A Faster, Cheaper Way of Repairing Steel BridgesJohn Simpson | August 30, 2016
The American Association of State Highway and Transportation Officials estimates that it would cost roughly $48 billion to fix the 72,868 structurally deficient bridges in the United States. Compounding the high cost of repair are the lengthy delays and disruptions to traffic associated with such maintenance.
Engineers from the University of Connecticut have now devised a method for quick and enduring repairs to many such bridges that may also reduce the expense of these projects. Researchers led by Arash Esmaili Zaghi, assistant professor in the university's Department of Civil and Environmental Engineering, have proposed using ultra-high performance concrete (UHPC) encasings to retrofit the corroded ends of steel bridge girders—one of the most prevalent deficiencies in steel bridges.

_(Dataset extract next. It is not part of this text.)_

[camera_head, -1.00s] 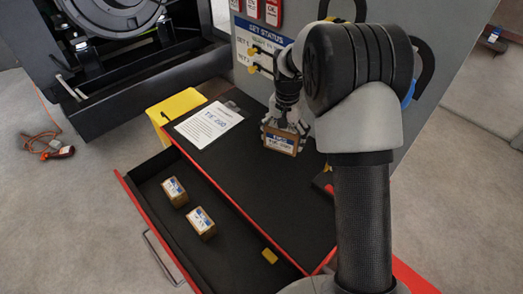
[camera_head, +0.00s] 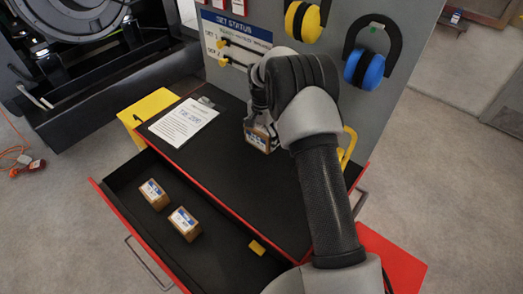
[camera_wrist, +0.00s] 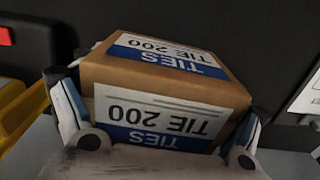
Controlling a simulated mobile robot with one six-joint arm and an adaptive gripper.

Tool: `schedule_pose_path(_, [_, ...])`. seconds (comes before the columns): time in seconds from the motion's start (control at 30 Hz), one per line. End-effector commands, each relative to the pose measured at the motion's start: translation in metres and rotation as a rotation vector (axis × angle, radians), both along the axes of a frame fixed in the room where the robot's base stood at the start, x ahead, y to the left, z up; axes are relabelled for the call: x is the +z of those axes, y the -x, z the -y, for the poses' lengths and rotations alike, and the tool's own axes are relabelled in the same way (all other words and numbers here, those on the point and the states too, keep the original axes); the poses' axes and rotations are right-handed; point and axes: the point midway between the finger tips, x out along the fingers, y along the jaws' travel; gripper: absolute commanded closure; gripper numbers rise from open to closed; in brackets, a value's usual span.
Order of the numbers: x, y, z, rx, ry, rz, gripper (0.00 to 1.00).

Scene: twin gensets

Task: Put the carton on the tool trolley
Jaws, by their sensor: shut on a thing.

UHPC is a low-porosity, cement-based, fiber-reinforced composite with compressive strengths in excess of 22 ksi and excellent durability properties. The repair method involves casting thin UHPC panels on each side of the girder web. Shear studs welded to undamaged portions of the web and flange engage the UHPC panels and provide an alternate load path.
The researchers postulated that this repair method would be superior to the current practice of attaching steel cover plates for several reasons:
· Paint removal and surface preparation are not required for this rehabilitation method, as high-strength concrete may be cast over painted surfaces.
· The rehabilitation can be applied under in-situ stress conditions, i.e., the bridge doesn't need to be jacked up before repairs can be carried out on the support structure.
· UHPC is self-consolidating and pumpable, making it ideal for application in the complex geometries and tight spaces common around bridge bearings and diaphragms.
· Concrete panels may protect the original steel from further corrosion.
A proof-of-concept project was conducted to demonstrate the effectiveness of UHPC encasement to rehabilitate corrosion damage in steel girder ends. The project emphasized investigating the load-bearing capacity of a damaged girder to potentially restore its capacity using this repair technique.
The researchers found that the bearing capacity of the repaired girder exceeded that of an undamaged girder by approximately 25%. The repair prevented the failure of the girder at the bearing. Only very fine cracks formed on the UHPC panels, and the beam began experiencing extensive flexural yielding.